Brenda Edwards is sure that Aberdonian audiences will be jumping out of their seats to dance before the end of the show as Hairspray hits the Granite City this week.
“In Bristol they were literally dancing in the aisles,” said the actress.
Having already wowed crowds in Inverness earlier this year, the cast are currently playing in Aberdeen.
Brenda, who plays the role of Motormouth Maybelle, described the hectic schedule of a musical on tour: “We arrive on a Monday and do a soundcheck in the afternoon. Since we are in a different venue each week we need to go over the entrances and exits. On a Tuesday we might have some time to look around where we are visiting.”

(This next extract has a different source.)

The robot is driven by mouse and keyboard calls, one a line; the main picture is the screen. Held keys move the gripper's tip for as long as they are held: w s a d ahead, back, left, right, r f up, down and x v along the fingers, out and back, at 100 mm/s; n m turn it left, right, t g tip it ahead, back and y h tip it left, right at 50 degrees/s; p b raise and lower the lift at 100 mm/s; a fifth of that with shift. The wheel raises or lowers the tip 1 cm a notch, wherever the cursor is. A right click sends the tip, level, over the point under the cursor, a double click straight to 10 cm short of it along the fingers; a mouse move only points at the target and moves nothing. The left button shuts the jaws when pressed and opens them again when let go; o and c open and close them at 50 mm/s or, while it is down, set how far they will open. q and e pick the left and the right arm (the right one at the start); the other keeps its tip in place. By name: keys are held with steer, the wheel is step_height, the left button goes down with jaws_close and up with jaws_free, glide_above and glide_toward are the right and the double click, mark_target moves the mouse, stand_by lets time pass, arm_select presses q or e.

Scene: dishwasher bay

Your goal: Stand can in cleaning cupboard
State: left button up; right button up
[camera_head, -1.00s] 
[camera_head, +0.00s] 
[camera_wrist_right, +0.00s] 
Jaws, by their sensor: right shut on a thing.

With eight shows in a week, it is a full-on job, but one that Brenda couldn’t turn down. Having already completed one tour with Hairspray, she jumped at the chance to come back and do it all again when asked.
“The first tour was so much fun. I love the show and the music. The cast is slightly different this time so there is a different energy and the choreography is a bit different too,” she said.
“The show has such a brilliant story and says something which is important to society. The music and the story line are phenomenal and the dancing is out of this world. I get out of breath just watching it.”
With songs that many will recognise and dance along to, Hairpray takes the audience to Baltimore in 1962 where they journey along with Tracy Turnblad.
“Tracy is a big girl who is larger than life,” explained Brenda.
“She wants everyone to be integrated and needs help along the process. It is a story where sexism, ageism and racism is forgotten and everyone comes together as one.
“Everyone gets on well on the tour and hopefully that translates on the stage when we’re having a boogie.”
Even though Hairspray is set in the 60s and the show is based on the 1988 film, the musical is still relevant to modern audiences and youngsters now. Brenda said: “We still need to get across this message to be accepting, for the future of society as a whole. People need to take responsibility for yourself and to contribute. The youngsters in the show are the future.
“We have audience members from seven up to 70. You are never too old to learn something new. The show does cover some daunting topics but they aren’t rammed down your throats. It is more sit up and listen then leave thinking about what you can do. Come and watch and get a good message and a lot of fun – a double dose!”
No stranger to music, Brenda has been singing in church since she was little. But it wasn’t until she entered X Factor that she got her big break. The show introduced her to a wide audience and soon the phone was ringing with an offer to play Mama Morton in Chicago. And she has not looked back since.
“I always knew I wanted to perform and now I am making up for lost time. It is not an easy thing to do eight shows a week. Each show is different, which is refreshing. I love to sing and I even get to act a little bit. The world is my oyster,” she said.
Due to her gruelling shedule, self care is very important. Brenda loves warm water with honey and sings backstage during the show to keep her vocal cords warmed up. Ahead of her first ever visit to Aberdeen, she said: “I have bought gloves and a warm jacket and insulated trousers, so I’m ready if it snows.”